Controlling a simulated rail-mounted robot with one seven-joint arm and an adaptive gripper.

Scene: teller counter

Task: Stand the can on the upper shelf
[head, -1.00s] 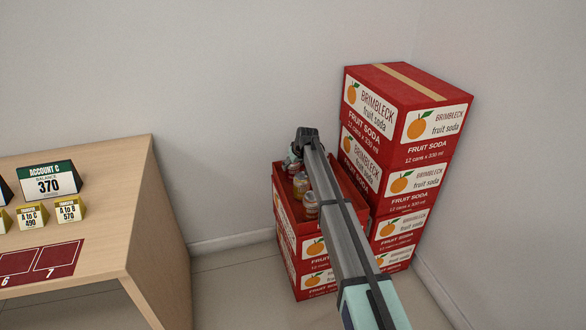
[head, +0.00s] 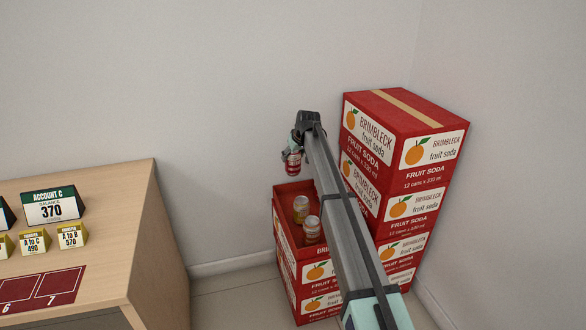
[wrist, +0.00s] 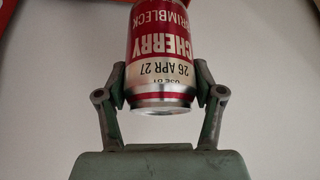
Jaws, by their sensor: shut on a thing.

****************

Quote everything in the listing above exactly; pictures are the only thing to omit.

(Expected answer)
Controlling a simulated rail-mounted robot with one seven-joint arm and an adaptive gripper.

Scene: teller counter

Task: Stand the can on the upper shelf
[head, -1.00s] 
[head, +0.00s] 
[wrist, +0.00s] 
Jaws, by their sensor: shut on a thing.

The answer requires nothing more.